Der im Volksbegehren enthaltene Vorschlag fand nicht die Zustimmung des Ausschusses. Ebensowenig konnte der Antrag 110/A(E) des Abgeordneten Hans Helmut Moser die Mehrheit des Ausschusses finden.


Der Entschließungsantrag der Abgeordneten Mag. Doris Kammerlander wurde abgelehnt.

Zum Berichterstatter für das Haus wurde der Abgeordnete Dr. Walter Schwimmer gewählt.

Als Ergebnis siner Beratungen stellt der Außenpolitische Ausschuß somit den Antrag, der Nationalrat wolle

           1. die beigedruckte Entschließung annehmen,

           2. diesen Bericht hinsichtlich des Textes des Volksbegehrens zur Kenntnis nehmen,

           3. diesen Bericht auch hinsichtlich des Antrages 110/A(E) des Abgeordneten Hans Helmut Moser  zur Kenntnis nehmen.

Wien, 1997 02 19

                          Dr. Walter Schwimmer                                                           Peter Schieder

                                   Berichterstatter                                                                          Obmann

Anlage

Entschließung

Die Bundesregierung wird aufgefordert, sich im Geiste der europäischen Solidarität und zum Zwecke der dauernden Gewährleistung des Friedens in Europa und der Sicherheit der Republik Österreich im Einklang mit den Zielsetzungen der Europäischen Union für die vollberechtigte Teilnahme Österreichs an funktionsfähigen europäischen Sicherheitsstrukturen einzusetzen.

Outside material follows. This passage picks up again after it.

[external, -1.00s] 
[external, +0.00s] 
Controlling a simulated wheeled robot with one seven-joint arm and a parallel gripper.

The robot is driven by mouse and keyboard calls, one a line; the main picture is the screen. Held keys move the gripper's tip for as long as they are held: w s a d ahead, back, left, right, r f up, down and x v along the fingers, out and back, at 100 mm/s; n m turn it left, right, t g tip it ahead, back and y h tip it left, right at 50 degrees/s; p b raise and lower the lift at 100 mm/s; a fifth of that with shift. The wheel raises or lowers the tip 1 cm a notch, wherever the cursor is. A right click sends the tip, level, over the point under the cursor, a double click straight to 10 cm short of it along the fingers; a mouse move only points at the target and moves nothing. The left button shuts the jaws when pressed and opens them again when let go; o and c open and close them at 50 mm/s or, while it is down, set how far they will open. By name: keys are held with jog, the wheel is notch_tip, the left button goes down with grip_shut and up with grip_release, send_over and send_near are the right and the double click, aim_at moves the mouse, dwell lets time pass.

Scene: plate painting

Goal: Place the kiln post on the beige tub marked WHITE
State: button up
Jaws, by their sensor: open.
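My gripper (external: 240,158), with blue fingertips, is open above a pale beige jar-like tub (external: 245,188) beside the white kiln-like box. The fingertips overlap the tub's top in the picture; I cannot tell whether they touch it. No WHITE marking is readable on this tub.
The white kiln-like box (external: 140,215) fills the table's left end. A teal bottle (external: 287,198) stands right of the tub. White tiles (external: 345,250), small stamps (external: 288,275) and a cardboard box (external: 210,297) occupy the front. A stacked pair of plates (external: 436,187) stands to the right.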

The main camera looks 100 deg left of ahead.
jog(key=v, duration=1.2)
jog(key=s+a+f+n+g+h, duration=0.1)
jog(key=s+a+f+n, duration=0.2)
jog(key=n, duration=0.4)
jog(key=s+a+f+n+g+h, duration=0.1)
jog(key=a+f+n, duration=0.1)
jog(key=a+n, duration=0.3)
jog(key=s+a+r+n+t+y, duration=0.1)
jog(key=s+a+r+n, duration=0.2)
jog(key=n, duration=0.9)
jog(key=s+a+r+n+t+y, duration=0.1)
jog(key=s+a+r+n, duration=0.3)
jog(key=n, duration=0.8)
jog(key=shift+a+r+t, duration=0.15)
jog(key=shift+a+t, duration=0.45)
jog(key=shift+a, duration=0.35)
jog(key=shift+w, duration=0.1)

Die Bundesregierung wird weites aufgefordert, im Lichte des Verlaufs der EU-Regierungskonferenz und der Entwicklungen in der europäischen Sicherheitspolitik alle weiterführenden sicherheitspolitischen Optionen, einschließlich der Frage einer Vollmitgliedschaft Österreichs in der WEU, einer umfassenden Überprüfung zu unterziehen und dem Parlament hierüber noch vor der Übernahme des EU-Vorsitzes durch Österreich, spätestens jedoch im Laufe des ersten Quartals des Jahres 1998, zu berichten.